My opinion is that quantum mechanics is essential to define an OM,
despite it being in the classical domain. The computational state of an
AI is not the precise physical state of the system that generates the
AI, it is some coarse grained picture of it. So, if you have a
classical computer, then the bits that are zero or one only become
visible when you average over the microstates.
Then, even the observer does not appear at the level of the bits, you
need to extract the information that is present in the bits, and there
must be a huge redundancy there too. What we are aware of are patterns
in the information that enters our brain, but the same pattern we're
aware of can be realized in an astronomically large number of ways.
Therefore, if you are aware of something right now, the exact quantum
state that describes this is, in general, an entangled state which
contains the correlations within the patterns that you are aware of and
the information present in the environment that are mapped to those
patterns.
This state defines the program your brain is running, at least as far
as rendering the patterns you are aware of.
Saibal
Citeren meekerdb <[email protected]>:
On 9/27/2011 3:55 PM, Jason Resch wrote:
On Sep 26, 2011, at 6:31 AM, Stathis Papaioannou <[email protected]> wrote:
On Mon, Sep 26, 2011 at 7:45 AM, meekerdb <[email protected]> wrote:
An interesting talk relevant to what constitutes an "observer moment".
http://www.youtube.com/watch?v=0VQ1KI_Jh1Q&NR=1
Even if the experience is smeared out over time
I think it is clear with mechanism that this is the case. Imagine
an AI with a single CPU. Here it is obvious that it's state extends
through the dimension of time. With the parallel processing of the
brain it is less, but still much greater than a Planck time.
Even assuming signals at c the brain extends about a nano-second in
time, 22 orders of magnitude longer than the Planck time.

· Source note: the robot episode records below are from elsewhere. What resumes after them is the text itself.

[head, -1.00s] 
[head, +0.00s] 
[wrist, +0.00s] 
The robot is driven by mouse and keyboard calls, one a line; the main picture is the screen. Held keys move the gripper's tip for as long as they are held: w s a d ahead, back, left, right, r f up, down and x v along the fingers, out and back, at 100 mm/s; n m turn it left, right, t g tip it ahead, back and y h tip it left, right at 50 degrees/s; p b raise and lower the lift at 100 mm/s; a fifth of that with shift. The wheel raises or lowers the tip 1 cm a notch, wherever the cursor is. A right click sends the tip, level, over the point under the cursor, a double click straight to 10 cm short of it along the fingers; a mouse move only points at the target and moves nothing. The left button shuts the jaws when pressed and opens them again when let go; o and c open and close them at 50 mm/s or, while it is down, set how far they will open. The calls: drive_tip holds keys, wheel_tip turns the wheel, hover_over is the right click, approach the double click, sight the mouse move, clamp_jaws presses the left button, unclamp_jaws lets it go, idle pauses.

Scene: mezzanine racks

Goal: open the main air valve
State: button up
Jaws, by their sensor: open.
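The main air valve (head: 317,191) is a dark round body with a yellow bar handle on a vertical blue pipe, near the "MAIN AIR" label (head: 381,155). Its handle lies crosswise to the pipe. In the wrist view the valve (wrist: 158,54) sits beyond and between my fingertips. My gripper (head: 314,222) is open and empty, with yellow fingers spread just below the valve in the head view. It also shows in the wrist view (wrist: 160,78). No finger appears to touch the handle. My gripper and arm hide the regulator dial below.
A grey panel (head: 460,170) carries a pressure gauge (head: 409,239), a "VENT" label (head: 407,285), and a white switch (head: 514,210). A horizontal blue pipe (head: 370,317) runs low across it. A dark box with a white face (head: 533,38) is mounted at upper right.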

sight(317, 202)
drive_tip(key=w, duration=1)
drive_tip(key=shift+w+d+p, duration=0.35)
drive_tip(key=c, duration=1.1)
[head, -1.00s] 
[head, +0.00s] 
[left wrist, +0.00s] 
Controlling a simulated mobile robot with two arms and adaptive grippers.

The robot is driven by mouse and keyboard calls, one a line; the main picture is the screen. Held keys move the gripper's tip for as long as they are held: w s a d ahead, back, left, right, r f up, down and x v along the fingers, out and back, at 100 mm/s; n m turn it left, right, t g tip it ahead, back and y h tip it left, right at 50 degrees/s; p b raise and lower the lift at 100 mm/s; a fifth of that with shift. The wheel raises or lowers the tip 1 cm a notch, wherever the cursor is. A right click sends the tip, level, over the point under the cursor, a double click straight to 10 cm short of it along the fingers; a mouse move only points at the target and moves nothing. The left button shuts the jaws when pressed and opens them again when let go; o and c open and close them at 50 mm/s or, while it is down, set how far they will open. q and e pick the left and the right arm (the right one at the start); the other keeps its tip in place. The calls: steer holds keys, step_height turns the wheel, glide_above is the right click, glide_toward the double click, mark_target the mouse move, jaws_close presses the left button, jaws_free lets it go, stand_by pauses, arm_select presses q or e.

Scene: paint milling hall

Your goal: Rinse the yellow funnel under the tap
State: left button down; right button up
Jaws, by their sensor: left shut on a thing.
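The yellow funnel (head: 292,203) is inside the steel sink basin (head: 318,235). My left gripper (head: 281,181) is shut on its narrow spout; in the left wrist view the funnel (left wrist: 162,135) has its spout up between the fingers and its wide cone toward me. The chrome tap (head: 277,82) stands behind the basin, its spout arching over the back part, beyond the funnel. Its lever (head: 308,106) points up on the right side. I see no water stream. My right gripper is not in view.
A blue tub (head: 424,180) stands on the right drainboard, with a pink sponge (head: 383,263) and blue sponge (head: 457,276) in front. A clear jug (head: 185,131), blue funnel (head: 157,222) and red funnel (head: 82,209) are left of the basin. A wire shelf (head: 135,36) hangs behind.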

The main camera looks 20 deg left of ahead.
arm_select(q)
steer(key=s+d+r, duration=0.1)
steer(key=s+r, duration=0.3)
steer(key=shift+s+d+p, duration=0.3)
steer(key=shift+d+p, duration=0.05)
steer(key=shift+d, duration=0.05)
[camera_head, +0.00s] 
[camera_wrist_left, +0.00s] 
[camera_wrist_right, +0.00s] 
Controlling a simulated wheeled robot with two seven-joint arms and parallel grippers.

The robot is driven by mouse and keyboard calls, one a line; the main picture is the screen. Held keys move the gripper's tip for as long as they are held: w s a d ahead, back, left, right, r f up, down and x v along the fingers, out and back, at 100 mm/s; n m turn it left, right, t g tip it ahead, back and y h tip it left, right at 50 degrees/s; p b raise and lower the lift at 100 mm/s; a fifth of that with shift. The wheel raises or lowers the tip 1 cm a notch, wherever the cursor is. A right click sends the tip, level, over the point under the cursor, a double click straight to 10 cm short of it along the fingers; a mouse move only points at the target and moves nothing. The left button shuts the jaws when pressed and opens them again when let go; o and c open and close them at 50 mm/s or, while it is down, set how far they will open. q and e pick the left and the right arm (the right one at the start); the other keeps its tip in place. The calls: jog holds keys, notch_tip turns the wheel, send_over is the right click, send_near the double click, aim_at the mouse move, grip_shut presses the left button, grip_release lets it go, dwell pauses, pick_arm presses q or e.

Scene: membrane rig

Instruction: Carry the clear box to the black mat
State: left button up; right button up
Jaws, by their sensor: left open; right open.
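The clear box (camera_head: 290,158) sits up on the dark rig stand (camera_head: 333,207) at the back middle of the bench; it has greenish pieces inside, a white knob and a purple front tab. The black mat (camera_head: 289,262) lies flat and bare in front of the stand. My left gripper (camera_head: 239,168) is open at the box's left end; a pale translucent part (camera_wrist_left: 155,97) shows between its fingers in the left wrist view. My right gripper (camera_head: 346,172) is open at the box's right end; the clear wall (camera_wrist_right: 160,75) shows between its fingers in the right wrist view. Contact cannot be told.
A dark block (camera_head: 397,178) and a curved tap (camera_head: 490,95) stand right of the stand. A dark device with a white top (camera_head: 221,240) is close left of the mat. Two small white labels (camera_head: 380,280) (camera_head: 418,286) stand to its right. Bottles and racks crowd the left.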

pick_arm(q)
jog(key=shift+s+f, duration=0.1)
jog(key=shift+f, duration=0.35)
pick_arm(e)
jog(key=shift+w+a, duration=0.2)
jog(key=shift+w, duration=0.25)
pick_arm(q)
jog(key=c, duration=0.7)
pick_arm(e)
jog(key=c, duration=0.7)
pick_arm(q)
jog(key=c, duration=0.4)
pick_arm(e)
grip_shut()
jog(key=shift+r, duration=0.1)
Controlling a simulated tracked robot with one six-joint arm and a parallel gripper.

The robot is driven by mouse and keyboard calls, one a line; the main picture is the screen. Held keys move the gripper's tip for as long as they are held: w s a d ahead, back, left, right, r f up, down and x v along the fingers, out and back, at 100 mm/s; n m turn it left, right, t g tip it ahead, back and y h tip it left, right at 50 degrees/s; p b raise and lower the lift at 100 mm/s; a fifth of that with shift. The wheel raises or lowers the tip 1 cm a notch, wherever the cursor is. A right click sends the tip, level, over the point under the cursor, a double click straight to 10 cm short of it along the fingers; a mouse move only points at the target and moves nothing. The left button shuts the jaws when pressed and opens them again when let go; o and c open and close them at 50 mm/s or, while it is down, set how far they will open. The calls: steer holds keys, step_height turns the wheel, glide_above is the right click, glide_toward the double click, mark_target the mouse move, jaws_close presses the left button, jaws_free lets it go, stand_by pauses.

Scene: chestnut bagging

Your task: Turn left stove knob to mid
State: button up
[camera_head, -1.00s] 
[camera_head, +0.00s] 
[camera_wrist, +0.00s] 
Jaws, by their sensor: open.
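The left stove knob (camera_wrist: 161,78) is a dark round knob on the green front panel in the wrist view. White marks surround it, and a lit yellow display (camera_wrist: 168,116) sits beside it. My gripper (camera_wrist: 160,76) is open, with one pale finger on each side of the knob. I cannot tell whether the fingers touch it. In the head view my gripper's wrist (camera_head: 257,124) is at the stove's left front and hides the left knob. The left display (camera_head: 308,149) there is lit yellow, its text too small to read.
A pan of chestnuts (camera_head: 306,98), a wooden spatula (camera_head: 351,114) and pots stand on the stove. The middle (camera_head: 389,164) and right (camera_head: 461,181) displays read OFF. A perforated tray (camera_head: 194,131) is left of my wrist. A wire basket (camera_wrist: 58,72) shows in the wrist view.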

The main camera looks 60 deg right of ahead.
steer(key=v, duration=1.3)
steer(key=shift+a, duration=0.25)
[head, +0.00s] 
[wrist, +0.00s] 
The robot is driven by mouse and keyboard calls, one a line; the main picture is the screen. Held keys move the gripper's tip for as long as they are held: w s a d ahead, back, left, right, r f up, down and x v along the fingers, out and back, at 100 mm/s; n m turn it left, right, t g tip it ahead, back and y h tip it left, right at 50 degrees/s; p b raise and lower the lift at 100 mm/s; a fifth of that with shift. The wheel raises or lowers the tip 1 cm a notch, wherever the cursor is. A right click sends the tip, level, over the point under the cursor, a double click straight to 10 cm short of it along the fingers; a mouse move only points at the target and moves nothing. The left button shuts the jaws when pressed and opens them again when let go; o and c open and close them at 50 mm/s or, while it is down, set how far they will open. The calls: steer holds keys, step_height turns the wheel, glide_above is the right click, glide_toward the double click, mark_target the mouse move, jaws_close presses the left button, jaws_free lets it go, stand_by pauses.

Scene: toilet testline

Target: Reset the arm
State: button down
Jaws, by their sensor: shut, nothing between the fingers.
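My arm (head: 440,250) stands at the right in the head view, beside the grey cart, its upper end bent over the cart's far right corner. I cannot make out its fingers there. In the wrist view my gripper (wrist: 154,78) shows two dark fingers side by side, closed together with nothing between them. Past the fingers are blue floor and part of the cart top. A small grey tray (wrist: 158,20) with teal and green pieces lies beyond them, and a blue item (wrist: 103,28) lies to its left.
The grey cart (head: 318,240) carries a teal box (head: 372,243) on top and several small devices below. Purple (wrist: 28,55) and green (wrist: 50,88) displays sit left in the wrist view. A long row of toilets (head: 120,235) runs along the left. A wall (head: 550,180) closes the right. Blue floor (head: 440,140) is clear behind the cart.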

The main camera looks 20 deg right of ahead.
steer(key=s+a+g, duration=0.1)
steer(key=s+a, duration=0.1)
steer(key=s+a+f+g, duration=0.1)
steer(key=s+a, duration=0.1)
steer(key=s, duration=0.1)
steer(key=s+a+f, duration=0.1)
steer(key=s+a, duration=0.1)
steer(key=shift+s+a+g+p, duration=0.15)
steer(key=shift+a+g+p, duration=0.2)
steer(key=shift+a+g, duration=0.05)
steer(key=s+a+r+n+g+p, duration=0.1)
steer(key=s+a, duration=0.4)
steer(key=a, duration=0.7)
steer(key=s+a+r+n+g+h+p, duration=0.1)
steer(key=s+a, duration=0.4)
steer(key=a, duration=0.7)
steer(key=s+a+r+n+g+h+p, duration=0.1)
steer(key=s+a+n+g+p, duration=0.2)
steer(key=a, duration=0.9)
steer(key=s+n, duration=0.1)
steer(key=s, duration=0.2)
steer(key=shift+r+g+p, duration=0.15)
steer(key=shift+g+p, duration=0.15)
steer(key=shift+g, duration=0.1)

But doesn't this create problems for Bruno's argument, which assumes
states are timeless, instant like things in Platonia and that they
have no overlap. Should we identify observer moments with bundles of
UD computations going thru the same state, but also with extensions
of those computations forward and backward over some number of
states? But they are not the same forward and backward. Or do we
require that the "substitution level" be pushed down to time slices
short compared to a nano-second so that an observer moment will be a
whole set of states extending over a short time. In which case the
sequence of states will pick out a much smaller set of UD
computations that went thru all those states.
Brent
and has a complex
relationship to real world events it could still be the case that it
can be cut up arbitrarily.
Perhaps arbitrarily in the sense of distinct observer moments, but I
don't think so about time.
There is no way I can be sure the world was
not created a microsecond ago
Consider how many CPU cycles are required for the AI to become
aware. Even if you think it becomes conscious as soon as the first
instruction is executed, the instruction takes some amount of time
to complete.
If it takes the brain 100 ms to compute a moment of awareness, then
you can know you were not created 1 microsecond ago.
Jason
and there is no way I can be sure there
isn't a million year gap between subjective seconds.